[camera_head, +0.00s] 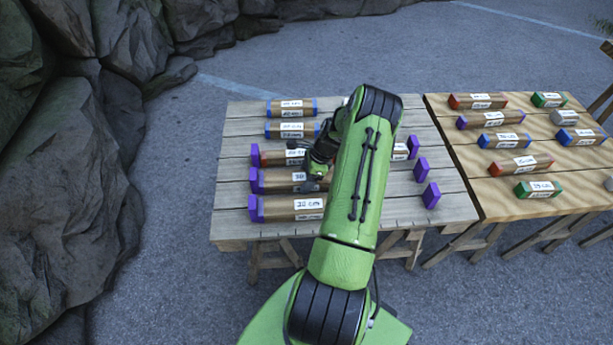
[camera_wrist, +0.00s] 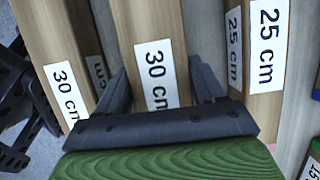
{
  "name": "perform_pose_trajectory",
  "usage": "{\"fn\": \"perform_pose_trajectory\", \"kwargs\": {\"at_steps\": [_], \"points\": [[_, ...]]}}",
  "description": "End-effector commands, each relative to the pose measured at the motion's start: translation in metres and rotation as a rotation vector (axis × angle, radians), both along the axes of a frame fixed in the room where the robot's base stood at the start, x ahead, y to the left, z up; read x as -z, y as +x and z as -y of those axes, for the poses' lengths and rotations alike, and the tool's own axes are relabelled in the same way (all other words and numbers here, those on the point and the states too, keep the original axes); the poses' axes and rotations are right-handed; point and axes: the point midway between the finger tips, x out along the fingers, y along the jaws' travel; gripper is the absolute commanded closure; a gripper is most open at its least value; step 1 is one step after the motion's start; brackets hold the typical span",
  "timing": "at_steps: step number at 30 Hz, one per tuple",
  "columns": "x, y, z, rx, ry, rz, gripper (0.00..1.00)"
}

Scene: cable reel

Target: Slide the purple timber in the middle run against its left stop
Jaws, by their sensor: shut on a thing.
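The middle-run timber (camera_head: 280,181) is brown wood with a purple end and white labels; it reads 30 cm in the wrist view (camera_wrist: 150,30). It lies flat on the left table. Its left end appears to meet the purple left stop (camera_head: 254,180); I cannot tell whether a thin gap remains. My gripper (camera_wrist: 160,82) is shut on this timber, one finger down each long side. In the head view my arm hides the timber's right part. The middle run's right stop (camera_head: 421,170) stands clear to the right of my arm.
A front timber (camera_head: 280,209) and a far timber (camera_head: 275,158) lie parallel close by, each by a purple left stop. Two blue-ended timbers (camera_head: 275,108) lie behind. The right table (camera_head: 470,185) holds several coloured-end timbers. Rocks (camera_head: 60,200) rise at left.

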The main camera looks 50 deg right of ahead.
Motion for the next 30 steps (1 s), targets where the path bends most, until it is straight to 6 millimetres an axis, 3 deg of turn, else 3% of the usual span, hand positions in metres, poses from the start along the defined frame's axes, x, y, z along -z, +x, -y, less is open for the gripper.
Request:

==*==

THE PROBLEM
Copy out every line from the data above that has "poses" in it.

WRITTEN ANSWER
  "description": "End-effector commands, each relative to the pose measured at the motion's start: translation in metres and rotation as a rotation vector (axis × angle, radians), both along the axes of a frame fixed in the room where the robot's base stood at the start, x ahead, y to the left, z up; read x as -z, y as +x and z as -y of those axes, for the poses' lengths and rotations alike, and the tool's own axes are relabelled in the same way (all other words and numbers here, those on the point and the states too, keep the original axes); the poses' axes and rotations are right-handed; point and axes: the point midway between the finger tips, x out along the fingers, y along the jaws' travel; gripper is the absolute commanded closure; a gripper is most open at its least value; step 1 is one step after the motion's start; brackets hold the typical span",
Motion for the next 30 steps (1 s), targets where the path bends most, until it is straight to 6 millimetres an axis, 3 deg of turn, else 3% of the usual span, hand positions in metres, poses from the start along the defined frame's axes, x, y, z along -z, +x, -y, less is open for the gripper.

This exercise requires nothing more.